### To be done
Begin at the line containing "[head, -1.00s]" and stop at the line containing "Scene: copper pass"; copy those lines exactly, ends included, and nothing else.

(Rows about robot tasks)

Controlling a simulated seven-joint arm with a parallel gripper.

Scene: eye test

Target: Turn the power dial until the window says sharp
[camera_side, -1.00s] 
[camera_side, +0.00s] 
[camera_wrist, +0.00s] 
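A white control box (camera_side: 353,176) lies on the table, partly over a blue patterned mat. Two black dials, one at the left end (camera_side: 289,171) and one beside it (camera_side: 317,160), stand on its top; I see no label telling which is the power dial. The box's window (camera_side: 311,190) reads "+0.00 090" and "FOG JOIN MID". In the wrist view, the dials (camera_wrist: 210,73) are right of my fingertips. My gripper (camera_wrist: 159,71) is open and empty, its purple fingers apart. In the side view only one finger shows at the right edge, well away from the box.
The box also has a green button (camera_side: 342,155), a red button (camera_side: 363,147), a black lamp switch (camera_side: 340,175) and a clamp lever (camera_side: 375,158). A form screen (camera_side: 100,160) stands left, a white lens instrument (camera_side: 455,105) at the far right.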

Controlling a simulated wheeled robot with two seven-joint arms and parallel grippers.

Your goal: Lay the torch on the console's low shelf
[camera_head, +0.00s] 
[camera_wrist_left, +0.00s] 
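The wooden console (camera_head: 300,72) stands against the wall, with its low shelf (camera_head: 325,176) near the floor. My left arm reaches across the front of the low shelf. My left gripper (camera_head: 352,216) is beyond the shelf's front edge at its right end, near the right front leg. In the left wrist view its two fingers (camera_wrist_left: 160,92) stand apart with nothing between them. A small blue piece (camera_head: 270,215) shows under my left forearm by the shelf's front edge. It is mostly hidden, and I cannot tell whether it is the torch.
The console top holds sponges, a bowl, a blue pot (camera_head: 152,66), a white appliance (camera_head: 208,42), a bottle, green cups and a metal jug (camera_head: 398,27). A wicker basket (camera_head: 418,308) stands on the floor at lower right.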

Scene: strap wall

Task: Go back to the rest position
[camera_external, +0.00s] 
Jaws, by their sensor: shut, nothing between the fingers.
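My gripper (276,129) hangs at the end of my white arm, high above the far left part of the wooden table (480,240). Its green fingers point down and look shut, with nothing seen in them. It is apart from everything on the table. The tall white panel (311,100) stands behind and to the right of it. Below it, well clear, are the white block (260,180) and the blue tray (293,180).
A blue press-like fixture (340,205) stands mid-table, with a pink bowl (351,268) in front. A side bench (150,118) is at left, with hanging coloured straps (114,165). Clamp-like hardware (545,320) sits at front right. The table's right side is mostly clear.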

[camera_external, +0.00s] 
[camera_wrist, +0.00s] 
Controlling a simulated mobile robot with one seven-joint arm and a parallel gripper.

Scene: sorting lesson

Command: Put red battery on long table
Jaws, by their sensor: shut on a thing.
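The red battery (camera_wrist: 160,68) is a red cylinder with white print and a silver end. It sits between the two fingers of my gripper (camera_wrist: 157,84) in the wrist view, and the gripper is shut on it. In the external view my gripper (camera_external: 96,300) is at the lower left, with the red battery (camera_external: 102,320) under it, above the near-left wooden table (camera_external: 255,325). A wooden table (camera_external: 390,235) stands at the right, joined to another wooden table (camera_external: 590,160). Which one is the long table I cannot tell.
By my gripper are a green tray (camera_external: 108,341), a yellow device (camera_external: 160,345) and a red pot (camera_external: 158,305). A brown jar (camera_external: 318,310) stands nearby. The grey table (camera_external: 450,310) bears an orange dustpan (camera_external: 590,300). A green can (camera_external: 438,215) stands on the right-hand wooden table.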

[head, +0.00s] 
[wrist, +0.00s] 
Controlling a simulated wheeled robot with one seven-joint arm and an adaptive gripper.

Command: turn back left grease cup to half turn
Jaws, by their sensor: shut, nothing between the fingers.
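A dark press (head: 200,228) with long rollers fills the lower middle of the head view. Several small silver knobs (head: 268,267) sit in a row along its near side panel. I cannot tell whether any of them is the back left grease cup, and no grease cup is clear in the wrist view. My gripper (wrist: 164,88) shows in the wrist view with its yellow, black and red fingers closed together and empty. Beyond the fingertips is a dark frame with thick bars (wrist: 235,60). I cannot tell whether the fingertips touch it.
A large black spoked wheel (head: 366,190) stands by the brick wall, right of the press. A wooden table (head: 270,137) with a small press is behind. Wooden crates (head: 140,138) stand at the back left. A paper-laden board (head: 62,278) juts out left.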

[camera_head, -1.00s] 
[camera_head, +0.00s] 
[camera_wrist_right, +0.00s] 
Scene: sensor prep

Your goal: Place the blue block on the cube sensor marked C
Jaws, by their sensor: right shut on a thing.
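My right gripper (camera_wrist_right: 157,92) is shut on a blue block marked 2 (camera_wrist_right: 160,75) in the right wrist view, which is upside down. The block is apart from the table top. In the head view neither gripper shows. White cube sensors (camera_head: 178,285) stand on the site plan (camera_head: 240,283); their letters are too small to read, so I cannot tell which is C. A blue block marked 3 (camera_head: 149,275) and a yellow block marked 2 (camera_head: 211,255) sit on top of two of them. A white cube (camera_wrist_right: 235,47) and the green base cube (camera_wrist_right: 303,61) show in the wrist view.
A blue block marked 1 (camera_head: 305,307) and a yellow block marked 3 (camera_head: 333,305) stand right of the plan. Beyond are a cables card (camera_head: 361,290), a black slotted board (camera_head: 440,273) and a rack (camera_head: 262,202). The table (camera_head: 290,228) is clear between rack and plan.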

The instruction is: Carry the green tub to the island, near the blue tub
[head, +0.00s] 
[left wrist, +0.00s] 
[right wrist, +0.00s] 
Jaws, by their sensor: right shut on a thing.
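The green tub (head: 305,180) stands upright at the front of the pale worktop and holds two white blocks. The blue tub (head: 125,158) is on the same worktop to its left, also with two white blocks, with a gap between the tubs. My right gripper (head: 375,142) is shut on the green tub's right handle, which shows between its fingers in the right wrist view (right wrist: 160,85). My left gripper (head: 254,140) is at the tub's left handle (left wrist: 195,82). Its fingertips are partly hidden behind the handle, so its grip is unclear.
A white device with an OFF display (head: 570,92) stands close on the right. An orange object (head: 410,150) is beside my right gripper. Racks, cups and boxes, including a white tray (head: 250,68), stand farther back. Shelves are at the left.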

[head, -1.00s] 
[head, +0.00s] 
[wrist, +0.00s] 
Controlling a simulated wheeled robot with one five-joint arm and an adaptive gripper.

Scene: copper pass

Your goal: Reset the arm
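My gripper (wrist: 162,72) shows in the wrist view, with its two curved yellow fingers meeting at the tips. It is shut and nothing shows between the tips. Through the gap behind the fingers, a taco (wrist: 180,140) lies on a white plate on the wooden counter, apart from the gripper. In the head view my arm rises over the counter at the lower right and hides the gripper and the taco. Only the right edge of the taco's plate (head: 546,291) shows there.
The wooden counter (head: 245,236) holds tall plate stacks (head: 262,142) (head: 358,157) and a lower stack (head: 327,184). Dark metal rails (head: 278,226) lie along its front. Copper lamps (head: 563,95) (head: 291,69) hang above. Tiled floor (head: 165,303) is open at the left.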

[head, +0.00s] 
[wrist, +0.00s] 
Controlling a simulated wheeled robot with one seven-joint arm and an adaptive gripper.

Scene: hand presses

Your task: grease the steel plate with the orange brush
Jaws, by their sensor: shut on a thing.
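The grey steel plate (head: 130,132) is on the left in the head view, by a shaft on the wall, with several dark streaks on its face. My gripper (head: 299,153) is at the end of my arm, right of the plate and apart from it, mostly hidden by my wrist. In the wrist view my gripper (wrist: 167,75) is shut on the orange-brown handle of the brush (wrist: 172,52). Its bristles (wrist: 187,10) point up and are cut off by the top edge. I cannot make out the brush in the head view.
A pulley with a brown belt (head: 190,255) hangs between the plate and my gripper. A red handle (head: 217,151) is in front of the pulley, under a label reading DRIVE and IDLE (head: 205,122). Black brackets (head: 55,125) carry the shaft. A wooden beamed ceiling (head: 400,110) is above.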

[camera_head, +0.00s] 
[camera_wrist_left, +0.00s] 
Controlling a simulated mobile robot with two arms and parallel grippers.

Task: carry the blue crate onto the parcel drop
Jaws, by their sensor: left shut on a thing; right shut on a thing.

### Reply to the task
[head, -1.00s] 
[head, +0.00s] 
[wrist, +0.00s] 
Controlling a simulated wheeled robot with one five-joint arm and an adaptive gripper.

Scene: copper pass

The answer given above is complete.